*DATA EXTRACT*:

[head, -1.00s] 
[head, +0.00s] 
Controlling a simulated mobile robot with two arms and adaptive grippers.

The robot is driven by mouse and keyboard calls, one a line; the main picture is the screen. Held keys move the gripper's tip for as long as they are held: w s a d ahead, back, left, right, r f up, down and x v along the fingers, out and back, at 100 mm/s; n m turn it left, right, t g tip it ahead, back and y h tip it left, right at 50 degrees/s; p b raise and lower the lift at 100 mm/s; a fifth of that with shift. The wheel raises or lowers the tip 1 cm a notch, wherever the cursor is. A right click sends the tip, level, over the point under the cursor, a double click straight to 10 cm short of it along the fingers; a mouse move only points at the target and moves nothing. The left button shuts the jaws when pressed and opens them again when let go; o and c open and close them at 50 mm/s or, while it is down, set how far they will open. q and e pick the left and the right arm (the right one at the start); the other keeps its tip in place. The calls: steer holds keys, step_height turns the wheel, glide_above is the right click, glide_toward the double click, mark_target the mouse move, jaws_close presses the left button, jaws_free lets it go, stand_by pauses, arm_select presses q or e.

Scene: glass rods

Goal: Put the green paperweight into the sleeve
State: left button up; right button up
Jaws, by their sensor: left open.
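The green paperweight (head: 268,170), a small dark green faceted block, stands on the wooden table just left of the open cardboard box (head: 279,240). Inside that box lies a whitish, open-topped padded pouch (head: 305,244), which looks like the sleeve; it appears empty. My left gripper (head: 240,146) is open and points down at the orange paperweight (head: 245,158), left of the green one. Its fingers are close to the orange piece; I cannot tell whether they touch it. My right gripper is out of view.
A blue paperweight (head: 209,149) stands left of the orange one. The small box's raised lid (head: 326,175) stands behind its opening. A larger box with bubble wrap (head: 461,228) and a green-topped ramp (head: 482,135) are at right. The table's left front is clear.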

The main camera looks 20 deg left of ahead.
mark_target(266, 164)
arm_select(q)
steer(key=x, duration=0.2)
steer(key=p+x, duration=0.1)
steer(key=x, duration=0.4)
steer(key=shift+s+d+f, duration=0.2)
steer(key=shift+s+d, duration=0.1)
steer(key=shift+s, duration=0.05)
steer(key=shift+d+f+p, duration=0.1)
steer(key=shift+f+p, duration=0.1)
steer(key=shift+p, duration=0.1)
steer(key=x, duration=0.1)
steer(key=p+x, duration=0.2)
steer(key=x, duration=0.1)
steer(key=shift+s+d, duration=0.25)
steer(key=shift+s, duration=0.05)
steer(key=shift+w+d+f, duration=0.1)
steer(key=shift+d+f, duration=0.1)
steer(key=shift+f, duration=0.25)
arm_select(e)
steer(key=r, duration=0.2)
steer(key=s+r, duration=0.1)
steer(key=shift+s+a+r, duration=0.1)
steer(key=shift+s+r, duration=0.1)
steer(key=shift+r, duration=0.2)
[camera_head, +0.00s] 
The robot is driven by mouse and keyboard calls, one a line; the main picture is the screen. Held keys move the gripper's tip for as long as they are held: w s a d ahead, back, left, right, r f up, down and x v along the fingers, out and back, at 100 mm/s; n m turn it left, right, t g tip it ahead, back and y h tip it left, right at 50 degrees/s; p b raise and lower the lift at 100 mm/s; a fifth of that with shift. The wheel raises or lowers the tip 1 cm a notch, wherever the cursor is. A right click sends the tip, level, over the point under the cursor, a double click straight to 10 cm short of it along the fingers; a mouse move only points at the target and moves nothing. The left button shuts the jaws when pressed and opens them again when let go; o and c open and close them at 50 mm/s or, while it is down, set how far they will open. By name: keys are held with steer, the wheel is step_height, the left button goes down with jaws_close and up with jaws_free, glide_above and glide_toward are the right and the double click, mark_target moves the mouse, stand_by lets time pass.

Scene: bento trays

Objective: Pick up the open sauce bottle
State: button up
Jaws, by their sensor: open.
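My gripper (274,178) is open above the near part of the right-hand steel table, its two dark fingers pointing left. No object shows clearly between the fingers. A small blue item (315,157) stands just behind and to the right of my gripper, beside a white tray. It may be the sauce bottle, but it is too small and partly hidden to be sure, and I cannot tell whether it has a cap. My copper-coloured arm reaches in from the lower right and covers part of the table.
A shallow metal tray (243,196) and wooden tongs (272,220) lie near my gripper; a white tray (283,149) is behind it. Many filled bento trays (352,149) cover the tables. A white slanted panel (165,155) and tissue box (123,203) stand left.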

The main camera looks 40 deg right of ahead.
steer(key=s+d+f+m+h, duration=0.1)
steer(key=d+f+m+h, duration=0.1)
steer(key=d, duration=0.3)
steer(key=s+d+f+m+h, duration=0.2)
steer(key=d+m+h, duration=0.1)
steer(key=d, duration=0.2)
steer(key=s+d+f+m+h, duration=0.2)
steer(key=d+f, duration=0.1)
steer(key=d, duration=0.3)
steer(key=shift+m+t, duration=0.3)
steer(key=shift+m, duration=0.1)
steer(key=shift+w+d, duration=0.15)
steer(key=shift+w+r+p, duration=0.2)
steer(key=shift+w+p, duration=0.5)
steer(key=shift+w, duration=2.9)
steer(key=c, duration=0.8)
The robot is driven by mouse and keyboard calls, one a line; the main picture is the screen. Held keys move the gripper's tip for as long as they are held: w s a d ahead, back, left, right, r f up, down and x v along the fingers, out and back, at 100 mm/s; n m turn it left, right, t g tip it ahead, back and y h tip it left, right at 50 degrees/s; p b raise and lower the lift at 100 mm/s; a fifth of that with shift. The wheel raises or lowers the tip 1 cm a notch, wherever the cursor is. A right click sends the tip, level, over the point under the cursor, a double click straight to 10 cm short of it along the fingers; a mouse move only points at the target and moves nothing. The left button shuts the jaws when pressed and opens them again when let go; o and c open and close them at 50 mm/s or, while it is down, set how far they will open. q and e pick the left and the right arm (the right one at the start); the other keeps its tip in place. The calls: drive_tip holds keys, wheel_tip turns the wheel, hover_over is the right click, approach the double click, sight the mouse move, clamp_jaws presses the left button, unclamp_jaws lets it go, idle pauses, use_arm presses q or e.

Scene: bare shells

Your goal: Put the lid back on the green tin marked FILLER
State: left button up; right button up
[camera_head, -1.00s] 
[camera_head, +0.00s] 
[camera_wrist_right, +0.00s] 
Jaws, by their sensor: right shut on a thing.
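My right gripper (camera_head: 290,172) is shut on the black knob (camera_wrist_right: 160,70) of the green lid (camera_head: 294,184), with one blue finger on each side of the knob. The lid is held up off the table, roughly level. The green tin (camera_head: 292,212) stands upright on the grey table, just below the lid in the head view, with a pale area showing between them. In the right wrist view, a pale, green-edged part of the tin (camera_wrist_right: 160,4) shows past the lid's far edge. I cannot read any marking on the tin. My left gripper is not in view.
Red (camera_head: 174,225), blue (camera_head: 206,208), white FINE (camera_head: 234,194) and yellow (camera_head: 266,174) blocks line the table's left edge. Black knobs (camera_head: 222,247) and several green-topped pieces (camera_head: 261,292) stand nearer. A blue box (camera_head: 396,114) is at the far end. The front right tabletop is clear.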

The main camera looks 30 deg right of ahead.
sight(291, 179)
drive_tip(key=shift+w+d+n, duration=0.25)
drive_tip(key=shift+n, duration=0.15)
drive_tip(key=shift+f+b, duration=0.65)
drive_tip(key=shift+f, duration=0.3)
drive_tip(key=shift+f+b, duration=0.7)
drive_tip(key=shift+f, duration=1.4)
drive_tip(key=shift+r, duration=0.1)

*EXERCISE DETAILS*:
Every line above should be printed again exactly as it stands.

*SOLUTION*:
[head, -1.00s] 
[head, +0.00s] 
Controlling a simulated mobile robot with two arms and adaptive grippers.

The robot is driven by mouse and keyboard calls, one a line; the main picture is the screen. Held keys move the gripper's tip for as long as they are held: w s a d ahead, back, left, right, r f up, down and x v along the fingers, out and back, at 100 mm/s; n m turn it left, right, t g tip it ahead, back and y h tip it left, right at 50 degrees/s; p b raise and lower the lift at 100 mm/s; a fifth of that with shift. The wheel raises or lowers the tip 1 cm a notch, wherever the cursor is. A right click sends the tip, level, over the point under the cursor, a double click straight to 10 cm short of it along the fingers; a mouse move only points at the target and moves nothing. The left button shuts the jaws when pressed and opens them again when let go; o and c open and close them at 50 mm/s or, while it is down, set how far they will open. q and e pick the left and the right arm (the right one at the start); the other keeps its tip in place. The calls: steer holds keys, step_height turns the wheel, glide_above is the right click, glide_toward the double click, mark_target the mouse move, jaws_close presses the left button, jaws_free lets it go, stand_by pauses, arm_select presses q or e.

Scene: glass rods

Goal: Put the green paperweight into the sleeve
State: left button up; right button up
Jaws, by their sensor: left open.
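The green paperweight (head: 268,170), a small dark green faceted block, stands on the wooden table just left of the open cardboard box (head: 279,240). Inside that box lies a whitish, open-topped padded pouch (head: 305,244), which looks like the sleeve; it appears empty. My left gripper (head: 240,146) is open and points down at the orange paperweight (head: 245,158), left of the green one. Its fingers are close to the orange piece; I cannot tell whether they touch it. My right gripper is out of view.
A blue paperweight (head: 209,149) stands left of the orange one. The small box's raised lid (head: 326,175) stands behind its opening. A larger box with bubble wrap (head: 461,228) and a green-topped ramp (head: 482,135) are at right. The table's left front is clear.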

The main camera looks 20 deg left of ahead.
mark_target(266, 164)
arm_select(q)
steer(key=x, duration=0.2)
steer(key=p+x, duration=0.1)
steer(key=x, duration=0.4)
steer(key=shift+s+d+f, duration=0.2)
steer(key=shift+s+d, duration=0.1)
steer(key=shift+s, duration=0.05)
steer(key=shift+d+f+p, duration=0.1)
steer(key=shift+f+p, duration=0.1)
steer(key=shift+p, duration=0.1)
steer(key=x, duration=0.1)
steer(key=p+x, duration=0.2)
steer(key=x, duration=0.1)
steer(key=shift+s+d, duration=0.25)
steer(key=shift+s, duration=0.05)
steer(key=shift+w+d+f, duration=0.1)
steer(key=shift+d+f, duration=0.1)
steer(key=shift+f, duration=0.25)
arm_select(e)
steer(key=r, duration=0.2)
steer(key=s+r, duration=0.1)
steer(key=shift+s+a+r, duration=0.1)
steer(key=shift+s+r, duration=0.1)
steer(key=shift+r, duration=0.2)
[camera_head, +0.00s] 
The robot is driven by mouse and keyboard calls, one a line; the main picture is the screen. Held keys move the gripper's tip for as long as they are held: w s a d ahead, back, left, right, r f up, down and x v along the fingers, out and back, at 100 mm/s; n m turn it left, right, t g tip it ahead, back and y h tip it left, right at 50 degrees/s; p b raise and lower the lift at 100 mm/s; a fifth of that with shift. The wheel raises or lowers the tip 1 cm a notch, wherever the cursor is. A right click sends the tip, level, over the point under the cursor, a double click straight to 10 cm short of it along the fingers; a mouse move only points at the target and moves nothing. The left button shuts the jaws when pressed and opens them again when let go; o and c open and close them at 50 mm/s or, while it is down, set how far they will open. By name: keys are held with steer, the wheel is step_height, the left button goes down with jaws_close and up with jaws_free, glide_above and glide_toward are the right and the double click, mark_target moves the mouse, stand_by lets time pass.

Scene: bento trays

Objective: Pick up the open sauce bottle
State: button up
Jaws, by their sensor: open.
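My gripper (274,178) is open above the near part of the right-hand steel table, its two dark fingers pointing left. No object shows clearly between the fingers. A small blue item (315,157) stands just behind and to the right of my gripper, beside a white tray. It may be the sauce bottle, but it is too small and partly hidden to be sure, and I cannot tell whether it has a cap. My copper-coloured arm reaches in from the lower right and covers part of the table.
A shallow metal tray (243,196) and wooden tongs (272,220) lie near my gripper; a white tray (283,149) is behind it. Many filled bento trays (352,149) cover the tables. A white slanted panel (165,155) and tissue box (123,203) stand left.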

The main camera looks 40 deg right of ahead.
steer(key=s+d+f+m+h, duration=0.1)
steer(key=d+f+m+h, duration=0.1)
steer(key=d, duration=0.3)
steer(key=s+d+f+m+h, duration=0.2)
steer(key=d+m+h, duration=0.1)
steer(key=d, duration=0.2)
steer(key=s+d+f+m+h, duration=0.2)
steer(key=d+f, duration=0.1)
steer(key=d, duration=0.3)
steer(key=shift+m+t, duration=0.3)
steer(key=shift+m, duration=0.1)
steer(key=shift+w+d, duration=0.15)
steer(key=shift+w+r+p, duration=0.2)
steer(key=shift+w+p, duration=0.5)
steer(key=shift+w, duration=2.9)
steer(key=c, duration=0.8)
The robot is driven by mouse and keyboard calls, one a line; the main picture is the screen. Held keys move the gripper's tip for as long as they are held: w s a d ahead, back, left, right, r f up, down and x v along the fingers, out and back, at 100 mm/s; n m turn it left, right, t g tip it ahead, back and y h tip it left, right at 50 degrees/s; p b raise and lower the lift at 100 mm/s; a fifth of that with shift. The wheel raises or lowers the tip 1 cm a notch, wherever the cursor is. A right click sends the tip, level, over the point under the cursor, a double click straight to 10 cm short of it along the fingers; a mouse move only points at the target and moves nothing. The left button shuts the jaws when pressed and opens them again when let go; o and c open and close them at 50 mm/s or, while it is down, set how far they will open. q and e pick the left and the right arm (the right one at the start); the other keeps its tip in place. The calls: drive_tip holds keys, wheel_tip turns the wheel, hover_over is the right click, approach the double click, sight the mouse move, clamp_jaws presses the left button, unclamp_jaws lets it go, idle pauses, use_arm presses q or e.

Scene: bare shells

Your goal: Put the lid back on the green tin marked FILLER
State: left button up; right button up
[camera_head, -1.00s] 
[camera_head, +0.00s] 
[camera_wrist_right, +0.00s] 
Jaws, by their sensor: right shut on a thing.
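My right gripper (camera_head: 290,172) is shut on the black knob (camera_wrist_right: 160,70) of the green lid (camera_head: 294,184), with one blue finger on each side of the knob. The lid is held up off the table, roughly level. The green tin (camera_head: 292,212) stands upright on the grey table, just below the lid in the head view, with a pale area showing between them. In the right wrist view, a pale, green-edged part of the tin (camera_wrist_right: 160,4) shows past the lid's far edge. I cannot read any marking on the tin. My left gripper is not in view.
Red (camera_head: 174,225), blue (camera_head: 206,208), white FINE (camera_head: 234,194) and yellow (camera_head: 266,174) blocks line the table's left edge. Black knobs (camera_head: 222,247) and several green-topped pieces (camera_head: 261,292) stand nearer. A blue box (camera_head: 396,114) is at the far end. The front right tabletop is clear.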

The main camera looks 30 deg right of ahead.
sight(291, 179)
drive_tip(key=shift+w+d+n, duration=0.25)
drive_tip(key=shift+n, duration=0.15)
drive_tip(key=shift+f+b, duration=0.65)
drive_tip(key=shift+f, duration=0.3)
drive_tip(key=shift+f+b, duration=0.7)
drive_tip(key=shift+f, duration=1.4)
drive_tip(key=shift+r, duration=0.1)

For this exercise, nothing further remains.